The government has proposed an increase in the “’National Social Assistance Programme (NSAP)’ — old-age pension, widow pension and disability pension” as a result of which all are waiting for the state of revenues post-GST. The revision of social pension shall require Rs.10,000 – 12,000 crore over and above the current budget of Rs.9,500 crore. Although the Rural Development Ministry has worked on the said proposal but it shall be put forward to the Expenditure Finance Committee only once the scenario becomes clear on the availability of funds.
Reportedly said, “GST will be the main factor in deciding the fate of the proposal. If the funds are available, we are ready”. However, expectations are such that the funds shall not fall short for executing the proposal as the revenue from the first month of GST regime has far exceeded the expectations of the government.
The Sumit Bose committee had recommended that the government link pensions under NSAP, given to BPL households, to the consumer price index and reduce the eligibility age for widow pension from 40 years to 18 years.
At present, the total cost is borne by the Centre alone, however, it may ask states to share 40% of the bill, still to be decided.

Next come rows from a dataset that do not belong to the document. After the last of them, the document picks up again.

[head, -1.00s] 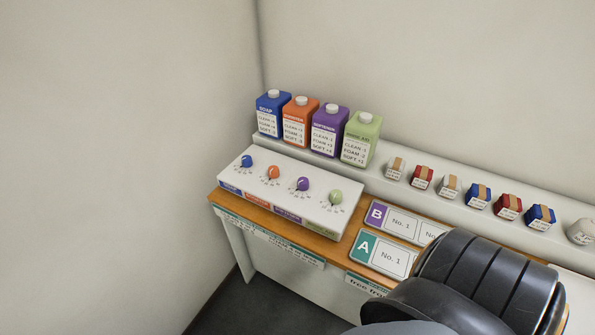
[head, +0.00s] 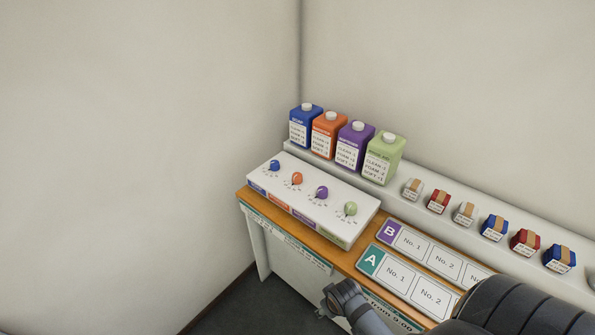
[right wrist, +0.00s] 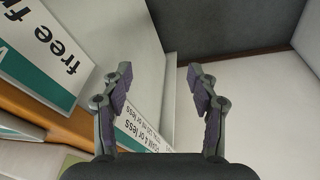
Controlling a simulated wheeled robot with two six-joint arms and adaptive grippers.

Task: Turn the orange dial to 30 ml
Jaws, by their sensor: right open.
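The orange dial (head: 297,178) is on the white sloped dial box (head: 340,224), second from the left, between the blue dial (head: 274,166) and the purple dial (head: 321,192). Small marks surround it, too small to read; its setting cannot be told. My right gripper (head: 332,303) is low in front of the bench, below and apart from the dial box. In the right wrist view the right gripper (right wrist: 158,78) is open and empty, its two fingers beside the bench's front edge. My left gripper is not in view.
A green dial (head: 350,209) is at the box's right end. Soap, orange, purple and green bottles (head: 383,158) stand on the shelf behind. Small wrapped blocks (head: 494,228) line the shelf. Signs A (head: 407,286) and B (head: 435,249) lie on the wooden bench (head: 343,255).

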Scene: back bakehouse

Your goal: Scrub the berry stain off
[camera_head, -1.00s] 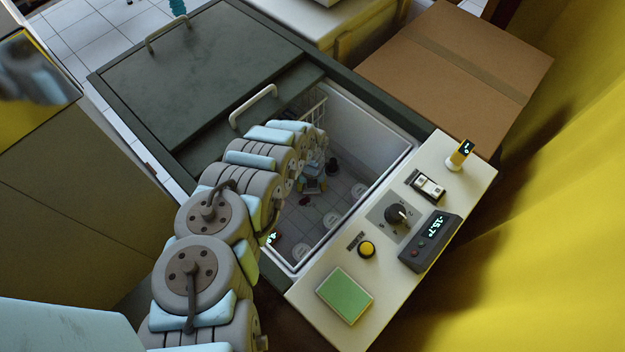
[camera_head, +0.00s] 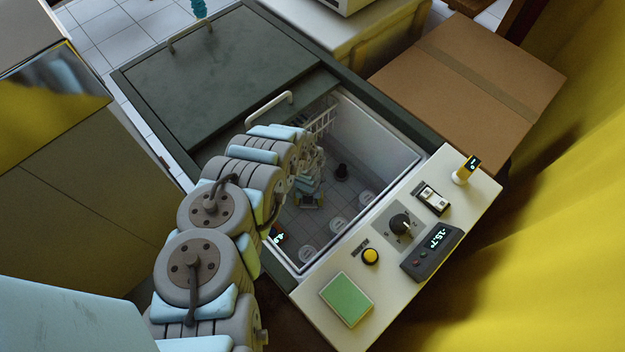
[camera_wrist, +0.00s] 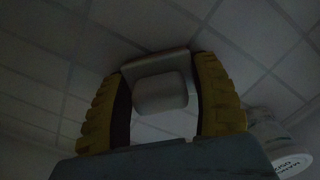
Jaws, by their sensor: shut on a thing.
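My gripper (camera_head: 310,202) is down inside the open chest freezer (camera_head: 378,128), low over its tiled floor. In the wrist view its yellow ribbed fingers (camera_wrist: 160,100) are shut on a pale, rounded block (camera_wrist: 160,92), probably the scrubber. I cannot tell whether the block touches the floor. No berry stain shows clearly in either view; my gripper and arm hide part of the floor. The tiles seen in the wrist view are dim and show no red.
Several pale lidded tubs (camera_head: 337,222) stand along the freezer's near side; one labelled tub (camera_wrist: 291,163) shows at the wrist view's lower right. A wire basket (camera_head: 322,118) hangs by the sliding lid (camera_head: 220,75). A control panel (camera_head: 385,285) borders the opening.

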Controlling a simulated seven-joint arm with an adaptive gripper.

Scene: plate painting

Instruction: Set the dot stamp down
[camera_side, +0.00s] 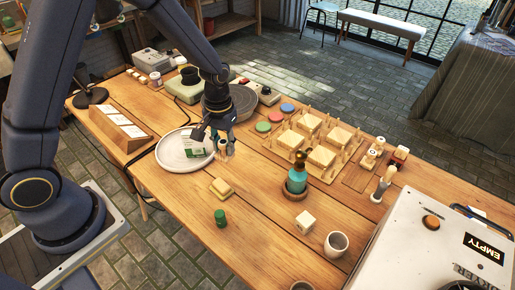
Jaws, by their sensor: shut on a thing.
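My gripper (215,139) hangs low over the right edge of the white plate (170,162), pointing down. It is shut on a small, pale-handled piece (224,150), apparently the dot stamp. The fingers hide much of it, and I cannot tell whether its lower end touches anything. The round plate lies flat on the wooden table and carries a green mark and a greyish patch, partly behind my gripper. Other small wooden stamps (372,157) stand on a wooden holder (357,181) at the right.
A white dryer (420,250) fills the right corner.

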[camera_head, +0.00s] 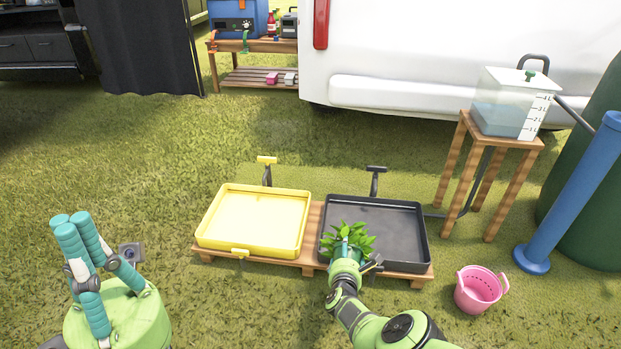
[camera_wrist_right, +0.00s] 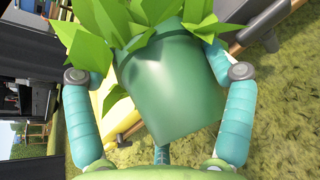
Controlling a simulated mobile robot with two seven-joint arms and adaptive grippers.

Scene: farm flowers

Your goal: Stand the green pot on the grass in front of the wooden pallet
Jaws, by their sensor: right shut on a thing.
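The green pot (camera_wrist_right: 172,82) with leafy plant fills the middle of the right wrist view, tilted there, between the fingers of my right gripper (camera_wrist_right: 160,100). In the head view its leaves (camera_head: 347,236) show over the near left part of the black tray; my right gripper (camera_head: 345,262) hides most of the pot. The wooden pallet (camera_head: 313,222) lies on the grass and bears a yellow tray and the black tray. My left gripper (camera_head: 75,225) is at the lower left, away from the pallet, its fingertips together and empty.
The yellow tray (camera_head: 217,243) is left of the black tray (camera_head: 424,238). A pink basket (camera_head: 478,290) stands on the grass at the right. A wooden stand (camera_head: 447,178) bears a water tank (camera_head: 512,105). Grass (camera_head: 240,310) is clear in front of the pallet's left part.

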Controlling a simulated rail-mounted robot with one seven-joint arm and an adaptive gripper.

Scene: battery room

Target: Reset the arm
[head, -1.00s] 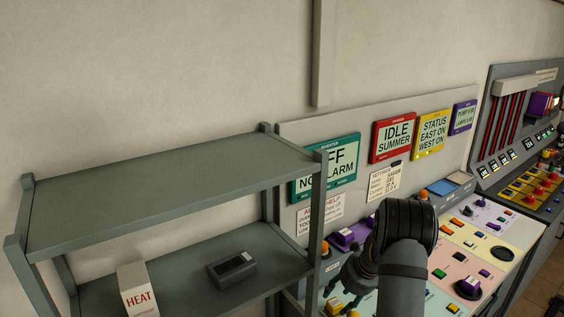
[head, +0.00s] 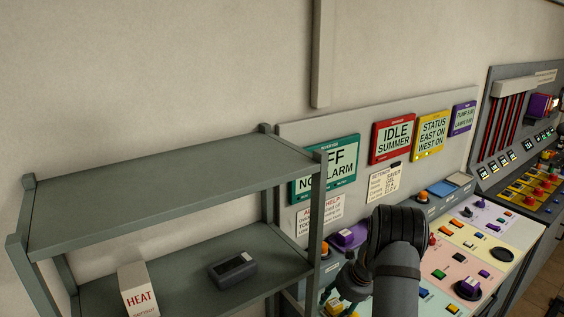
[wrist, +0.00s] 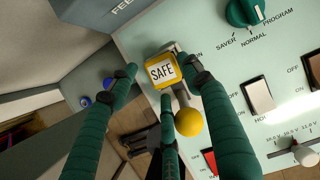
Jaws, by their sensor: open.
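My gripper (head: 345,288) is at the lower middle of the head view, over the near left part of the control panel and partly behind my own arm. In the wrist view, my gripper (wrist: 155,68) has its green fingers spread and open. A yellow block marked SAFE (wrist: 161,71) shows between the fingers, with a lever ending in a yellow ball (wrist: 188,122) beside it. I cannot tell whether a finger touches the block or lever.
A grey shelf rack (head: 170,190) stands at the left, holding a HEAT box (head: 139,297) and a dark device (head: 233,270). Wall signs, including IDLE SUMMER (head: 394,137), hang behind the panel. A green knob (wrist: 243,10) and a switch (wrist: 258,95) lie right of the fingers.

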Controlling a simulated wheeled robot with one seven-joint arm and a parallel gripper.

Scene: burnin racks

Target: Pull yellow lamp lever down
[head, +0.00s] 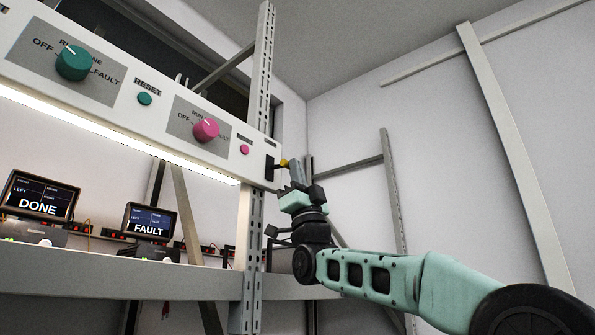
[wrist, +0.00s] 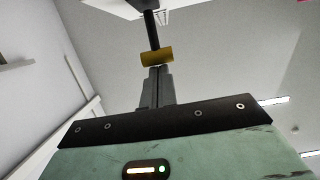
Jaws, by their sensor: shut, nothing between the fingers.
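The yellow lamp lever (head: 284,162) sticks out at the right end of the white control panel, beside a dark slot. In the wrist view its yellow knob (wrist: 157,56) sits on a dark rod, just beyond my fingertips. My gripper (head: 294,164) is shut and empty, with its fingers pointing up right beside the knob. In the wrist view the closed fingers of my gripper (wrist: 158,70) end at the knob's lower edge; I cannot tell whether they touch it.
The white panel (head: 160,131) carries a teal knob (head: 74,63), a pink knob (head: 206,129) and reset buttons. Below, a shelf (head: 100,280) holds two screens reading DONE (head: 38,198) and FAULT (head: 149,222). A perforated metal post (head: 252,250) stands close to my gripper. The right side is open.

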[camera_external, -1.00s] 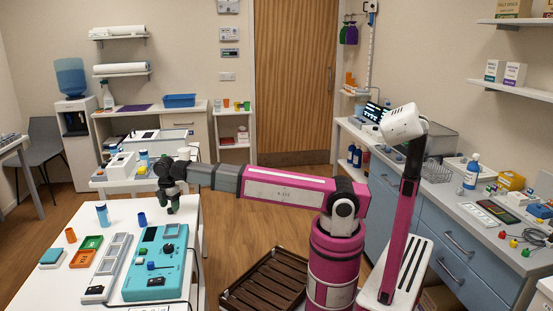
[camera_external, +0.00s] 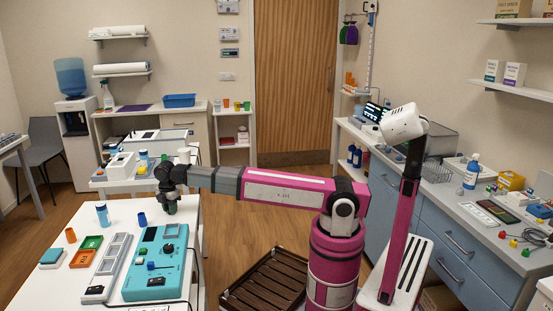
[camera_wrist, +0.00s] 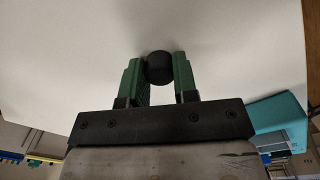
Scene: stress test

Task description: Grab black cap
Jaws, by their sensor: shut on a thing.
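The black cap (camera_wrist: 159,67) is a round dark piece between the two green fingers of my gripper (camera_wrist: 160,84) in the wrist view. Both fingers touch its sides, and the gripper is shut on it. In the external view my gripper (camera_external: 170,207) points down at the right rear part of the white table (camera_external: 120,220). The cap is too small to make out there. Whether it touches the table is hard to tell.
A teal device (camera_external: 158,272) with knobs stands on the table in front of my gripper. A blue cup (camera_external: 142,219) and a blue-capped bottle (camera_external: 103,216) stand to the left. An orange tray (camera_external: 83,258) and a grey rack (camera_external: 107,268) lie further forward.

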The proposal states that the old age pension might be raised from Rs.200 to Rs.500 of which the Centre will pay Rs 300 and states Rs 200. While the pension covers 3.5 crore households, extending it to those with “one deprivation” will spread the net to 8.72 crore households and extending it to those with “two deprivations” will spread it to 5.5 crore households. The ministry favours instituting widow pension for those aged 18-39 years while agreeing to pay a one-time grant for remarriage. On disability, the ministry is ready to change the eligibility criteria from 18 years to the person’s date of birth, and from 80% disability to 40% disability. The pension too is to be raised from Rs 300 to Rs 500. According to estimates, the Centre will need around Rs 22,000 crore to fund the revamped pensions. Introduction of state’s share of 40% will bring in Rs 10,000 crore and considerably ease the Centre’s burden.